If you are managing a nonprofit’s social media, we have some engaging social media marketing examples to inspire you to create and share great content.
1. Share Your Nonprofit’s Wins on Social Media
One of the most important things you can do for your nonprofit’s social media account is to show the support received from your donors and how your advocates are doing good things in the world.
For example, share a personal story of the impact you are having. Fair Trade Certified does that in the following Twitter post.
The organization uses a friendly, engaging photo that instantly draws people in. Also, note that Fair Trade Certified makes great use of hashtags in this social media example.
However, be careful that, if you do share something personal, you have the appropriate permission. You may even be able to share content generated by users served by your organization.
Another option for sharing wins is to look at the big picture.
Share your numbers, such as:
The total raised in a specific fundraising campaign
The total number of people served
The geographic region where you made an impact
Other success metrics
This Instagram post from Pencils of Promise shares both a total dollar number and how that translates into real-world impact. The organization also shares the credit with its backers by using the word “Together.”
How do you measure success in your organization? What are the most meaningful accomplishments you have made recently? Historically? The answers to those questions may make for captivating and engaging social media posts for your nonprofit organization.
2. Ask Your Audience Questions About Nonprofits
Another way to connect your nonprofit with your audience through social media is by asking your followers questions. Doing so can take a lot of different forms.
Questions may include:
Why do you support [our non-profit]?
How did you first hear about [our non-profit]?
What is the reason you care about [our cause]?
Who is one friend you know would love supporting [our cause]?
Who is your hero?
Which is your favorite [product created by your non-profit]?

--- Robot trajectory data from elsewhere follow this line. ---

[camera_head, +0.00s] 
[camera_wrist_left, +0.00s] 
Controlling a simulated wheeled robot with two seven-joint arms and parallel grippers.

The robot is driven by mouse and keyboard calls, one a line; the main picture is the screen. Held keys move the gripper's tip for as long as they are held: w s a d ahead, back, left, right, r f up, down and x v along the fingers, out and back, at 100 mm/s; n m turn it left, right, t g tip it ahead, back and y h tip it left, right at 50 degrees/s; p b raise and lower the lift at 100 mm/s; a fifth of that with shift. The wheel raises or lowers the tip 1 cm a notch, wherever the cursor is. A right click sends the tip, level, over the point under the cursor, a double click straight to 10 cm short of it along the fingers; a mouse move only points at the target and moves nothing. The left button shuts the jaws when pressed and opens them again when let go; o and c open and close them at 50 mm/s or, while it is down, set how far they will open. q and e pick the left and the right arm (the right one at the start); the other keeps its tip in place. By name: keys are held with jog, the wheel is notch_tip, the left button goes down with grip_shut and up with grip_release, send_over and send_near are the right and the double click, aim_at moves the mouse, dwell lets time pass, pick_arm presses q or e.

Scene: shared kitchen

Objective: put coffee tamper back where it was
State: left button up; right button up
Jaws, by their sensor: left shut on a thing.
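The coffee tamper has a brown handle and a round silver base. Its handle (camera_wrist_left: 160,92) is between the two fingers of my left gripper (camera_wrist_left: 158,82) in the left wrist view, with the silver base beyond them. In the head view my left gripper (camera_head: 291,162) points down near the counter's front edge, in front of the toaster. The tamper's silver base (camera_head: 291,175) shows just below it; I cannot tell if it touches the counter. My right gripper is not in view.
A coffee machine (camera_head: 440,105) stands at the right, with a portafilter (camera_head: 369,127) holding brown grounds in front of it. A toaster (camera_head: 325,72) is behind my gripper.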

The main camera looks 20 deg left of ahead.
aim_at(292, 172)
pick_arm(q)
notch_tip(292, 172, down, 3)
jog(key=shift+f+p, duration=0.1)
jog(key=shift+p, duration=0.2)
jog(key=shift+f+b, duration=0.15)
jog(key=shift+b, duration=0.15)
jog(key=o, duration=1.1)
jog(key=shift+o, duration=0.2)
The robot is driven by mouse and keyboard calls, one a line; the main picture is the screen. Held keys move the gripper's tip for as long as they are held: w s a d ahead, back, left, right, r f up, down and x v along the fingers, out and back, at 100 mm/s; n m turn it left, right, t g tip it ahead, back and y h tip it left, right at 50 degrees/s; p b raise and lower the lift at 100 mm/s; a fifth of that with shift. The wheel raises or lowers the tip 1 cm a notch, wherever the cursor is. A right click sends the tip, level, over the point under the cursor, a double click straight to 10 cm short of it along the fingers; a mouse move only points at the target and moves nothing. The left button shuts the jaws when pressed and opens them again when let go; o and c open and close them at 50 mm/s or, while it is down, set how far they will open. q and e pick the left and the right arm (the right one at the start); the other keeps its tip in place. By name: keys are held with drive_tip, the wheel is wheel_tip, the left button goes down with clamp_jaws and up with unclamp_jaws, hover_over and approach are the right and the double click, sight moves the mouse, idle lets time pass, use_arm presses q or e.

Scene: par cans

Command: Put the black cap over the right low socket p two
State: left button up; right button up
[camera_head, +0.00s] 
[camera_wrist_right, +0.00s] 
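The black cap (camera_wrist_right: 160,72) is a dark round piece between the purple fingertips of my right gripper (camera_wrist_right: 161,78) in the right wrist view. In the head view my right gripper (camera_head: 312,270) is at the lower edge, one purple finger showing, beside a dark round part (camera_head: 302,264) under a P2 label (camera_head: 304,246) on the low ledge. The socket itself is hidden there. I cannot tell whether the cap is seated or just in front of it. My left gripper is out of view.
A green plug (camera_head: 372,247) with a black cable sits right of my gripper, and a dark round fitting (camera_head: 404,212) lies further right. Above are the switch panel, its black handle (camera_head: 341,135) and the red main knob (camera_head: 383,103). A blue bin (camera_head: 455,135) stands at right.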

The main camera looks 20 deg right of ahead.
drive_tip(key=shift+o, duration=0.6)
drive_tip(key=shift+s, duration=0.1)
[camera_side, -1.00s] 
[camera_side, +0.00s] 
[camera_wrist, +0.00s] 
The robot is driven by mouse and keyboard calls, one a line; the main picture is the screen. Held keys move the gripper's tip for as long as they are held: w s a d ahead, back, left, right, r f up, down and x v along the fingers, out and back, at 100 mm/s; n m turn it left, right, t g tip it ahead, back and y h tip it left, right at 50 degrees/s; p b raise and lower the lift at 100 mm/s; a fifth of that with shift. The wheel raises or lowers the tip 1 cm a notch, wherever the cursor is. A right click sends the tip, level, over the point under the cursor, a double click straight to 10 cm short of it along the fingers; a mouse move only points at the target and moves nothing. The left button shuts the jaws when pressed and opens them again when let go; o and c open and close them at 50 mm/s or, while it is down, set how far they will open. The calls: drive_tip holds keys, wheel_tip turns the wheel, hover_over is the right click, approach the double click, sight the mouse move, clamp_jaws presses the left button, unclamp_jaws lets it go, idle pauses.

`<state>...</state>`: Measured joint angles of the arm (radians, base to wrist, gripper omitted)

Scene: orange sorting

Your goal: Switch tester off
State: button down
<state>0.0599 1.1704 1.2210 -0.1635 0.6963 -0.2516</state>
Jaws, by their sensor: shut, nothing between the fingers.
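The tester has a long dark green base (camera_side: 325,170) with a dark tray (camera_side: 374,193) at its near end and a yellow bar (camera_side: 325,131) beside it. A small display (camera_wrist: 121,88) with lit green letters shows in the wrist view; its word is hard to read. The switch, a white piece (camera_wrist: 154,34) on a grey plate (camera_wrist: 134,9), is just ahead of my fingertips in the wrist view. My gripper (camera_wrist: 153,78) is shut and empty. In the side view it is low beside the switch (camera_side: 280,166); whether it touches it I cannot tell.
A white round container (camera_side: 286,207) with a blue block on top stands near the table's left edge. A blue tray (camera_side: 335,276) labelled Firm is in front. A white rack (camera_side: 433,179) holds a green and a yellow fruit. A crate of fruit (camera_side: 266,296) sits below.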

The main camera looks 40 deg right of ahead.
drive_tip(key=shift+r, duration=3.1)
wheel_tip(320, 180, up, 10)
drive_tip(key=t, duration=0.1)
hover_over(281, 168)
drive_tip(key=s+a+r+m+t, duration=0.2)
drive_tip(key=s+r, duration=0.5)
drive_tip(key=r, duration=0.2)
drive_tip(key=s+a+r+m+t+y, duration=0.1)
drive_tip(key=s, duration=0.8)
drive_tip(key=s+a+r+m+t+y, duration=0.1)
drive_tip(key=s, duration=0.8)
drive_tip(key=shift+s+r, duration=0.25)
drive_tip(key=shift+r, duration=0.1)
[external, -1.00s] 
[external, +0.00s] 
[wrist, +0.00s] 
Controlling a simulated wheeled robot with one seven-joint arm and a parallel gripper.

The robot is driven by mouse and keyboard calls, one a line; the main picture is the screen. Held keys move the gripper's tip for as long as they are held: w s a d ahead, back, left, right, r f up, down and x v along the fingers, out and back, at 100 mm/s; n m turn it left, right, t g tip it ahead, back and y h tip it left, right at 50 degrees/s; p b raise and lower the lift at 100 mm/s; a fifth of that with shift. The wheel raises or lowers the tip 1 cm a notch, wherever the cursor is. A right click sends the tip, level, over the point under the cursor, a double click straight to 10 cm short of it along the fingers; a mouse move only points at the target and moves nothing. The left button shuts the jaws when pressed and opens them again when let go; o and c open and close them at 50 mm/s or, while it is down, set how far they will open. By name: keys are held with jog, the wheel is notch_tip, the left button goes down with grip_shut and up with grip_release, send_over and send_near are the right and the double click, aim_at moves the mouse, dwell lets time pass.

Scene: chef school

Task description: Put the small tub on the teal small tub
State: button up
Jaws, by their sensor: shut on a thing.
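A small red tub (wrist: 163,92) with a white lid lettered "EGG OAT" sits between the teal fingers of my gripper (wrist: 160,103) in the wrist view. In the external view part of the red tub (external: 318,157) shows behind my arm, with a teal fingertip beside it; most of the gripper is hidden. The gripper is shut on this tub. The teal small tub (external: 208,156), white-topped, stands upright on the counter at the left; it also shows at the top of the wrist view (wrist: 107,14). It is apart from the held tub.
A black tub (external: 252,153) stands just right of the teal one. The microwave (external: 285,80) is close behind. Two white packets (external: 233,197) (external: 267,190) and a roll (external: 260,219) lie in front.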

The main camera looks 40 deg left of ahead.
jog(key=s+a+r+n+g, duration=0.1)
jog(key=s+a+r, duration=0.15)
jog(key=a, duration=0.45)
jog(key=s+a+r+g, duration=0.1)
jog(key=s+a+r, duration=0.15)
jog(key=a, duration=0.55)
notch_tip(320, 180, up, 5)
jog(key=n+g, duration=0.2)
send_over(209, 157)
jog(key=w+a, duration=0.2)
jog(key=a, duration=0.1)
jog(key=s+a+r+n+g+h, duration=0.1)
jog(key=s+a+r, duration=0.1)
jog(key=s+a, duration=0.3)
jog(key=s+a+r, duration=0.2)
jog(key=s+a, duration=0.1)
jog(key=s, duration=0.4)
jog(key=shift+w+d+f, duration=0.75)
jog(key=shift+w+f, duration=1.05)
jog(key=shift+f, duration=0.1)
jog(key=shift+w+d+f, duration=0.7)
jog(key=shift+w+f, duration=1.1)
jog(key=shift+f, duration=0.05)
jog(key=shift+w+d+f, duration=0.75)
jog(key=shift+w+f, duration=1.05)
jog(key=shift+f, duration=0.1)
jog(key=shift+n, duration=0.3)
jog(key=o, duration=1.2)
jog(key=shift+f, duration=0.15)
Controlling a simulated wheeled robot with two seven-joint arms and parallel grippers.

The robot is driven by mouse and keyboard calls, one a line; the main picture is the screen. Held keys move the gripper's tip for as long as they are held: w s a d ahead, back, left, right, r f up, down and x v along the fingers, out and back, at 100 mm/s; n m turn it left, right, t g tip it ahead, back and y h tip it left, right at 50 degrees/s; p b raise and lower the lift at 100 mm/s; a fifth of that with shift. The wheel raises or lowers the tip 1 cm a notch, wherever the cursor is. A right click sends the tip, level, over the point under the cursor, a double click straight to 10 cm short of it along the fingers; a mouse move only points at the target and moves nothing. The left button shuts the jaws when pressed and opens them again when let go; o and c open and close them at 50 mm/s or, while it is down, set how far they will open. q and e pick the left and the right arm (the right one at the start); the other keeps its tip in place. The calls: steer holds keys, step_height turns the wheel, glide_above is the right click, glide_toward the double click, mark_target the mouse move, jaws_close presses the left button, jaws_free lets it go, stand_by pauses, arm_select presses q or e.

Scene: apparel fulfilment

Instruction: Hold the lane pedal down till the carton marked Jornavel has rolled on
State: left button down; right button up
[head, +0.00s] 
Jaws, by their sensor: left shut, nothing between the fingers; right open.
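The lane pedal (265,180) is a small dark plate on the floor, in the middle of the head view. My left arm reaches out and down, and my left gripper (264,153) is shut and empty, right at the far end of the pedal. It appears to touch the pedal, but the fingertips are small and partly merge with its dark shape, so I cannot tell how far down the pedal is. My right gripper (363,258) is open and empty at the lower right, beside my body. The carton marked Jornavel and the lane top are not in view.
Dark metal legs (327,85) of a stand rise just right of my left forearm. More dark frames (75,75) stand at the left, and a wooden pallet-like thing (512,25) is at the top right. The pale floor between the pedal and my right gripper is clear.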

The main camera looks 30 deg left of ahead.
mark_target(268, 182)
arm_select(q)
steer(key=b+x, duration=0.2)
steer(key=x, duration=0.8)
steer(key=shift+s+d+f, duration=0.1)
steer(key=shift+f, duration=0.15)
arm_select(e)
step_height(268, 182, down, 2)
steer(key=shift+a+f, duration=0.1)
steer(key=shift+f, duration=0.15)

You can also use this question as an opportunity to draw attention to something specific to your organization.
For example, the following post from the Humane Society reminds pet owners to have disaster plans in place. (Bonus points for the cute puppy photo. Yes, Facebook still loves animal pictures.)
Another type of question that can draw attention to your cause or mission is a “did you know” type of post like this one from the Smithsonian Institute. The organization also had fun with this Instagram post by connecting it to the baby shark song trend.
3. Post About Upcoming Events and Highlight Past Ones
Your nonprofit’s social media channel is one of the best places to promote your upcoming events and share the highlights of past events.
Creating a post is just the first step. Depending on which platforms you are using, you may also want to:
Create a Facebook event and invite friends
Post pictures of the preparation for the event
Share teasers about speakers, features, and details
Suggest that others invite their friends along
Live post during the event via live Tweet, Facebook LIVE, Instagram story, etc.
The following post illustrates how to showcase the main reasons people will want to attend your event while it also shares the vital details of how to attend and get tickets.
Don’t forget special days and celebrations! For example, this post from Room to Read on Twitter celebrates Women In Science Day. Often, special events will have a hashtag that will help gain added visibility.
4. Connect People Together via Social Media
Social media is also one of the most effective ways to help people feel deeply connected to your cause.
Share tips related to the work you do or that tell more about your nonprofit’s mission. Here is an example from Doctors Without Borders:
As soon as I saw this post, I knew it was a social media example for nonprofits that I had to share. The picture is colorful and captivating (perfect for Instagram where it was posted).
But maybe even more importantly, this post personalized the work the nonprofit is doing by having parents share their hopes and dreams for their children. If you are a parent, you probably can relate to some of these same hopes and dreams, and the post makes you feel more connected to the mission that this organization is out to accomplish.
Sometimes, you may want to be even more direct and make a specific ask via your nonprofit’s social media account. Resist the urge to ask for everything … Be clear about exactly what you need (a specific goal is even better) and why you need it.
The following example from Do Something works well because it is a single specific action to take that is related to a current and pressing need. (And the hot pink definitely catches your eye.)
Making These Social Media Examples Your Own
These examples of social media for nonprofits may already be sparking ideas for your own nonprofit social media pages. But implementing these ideas successfully takes time and practice.
Remember to regularly capture content, such as photos and videos, that you can turn into posts for your nonprofit’s social media account.
Feeling inspired? Start planning your own social media content calendar and fill it with shareable content for your nonprofit!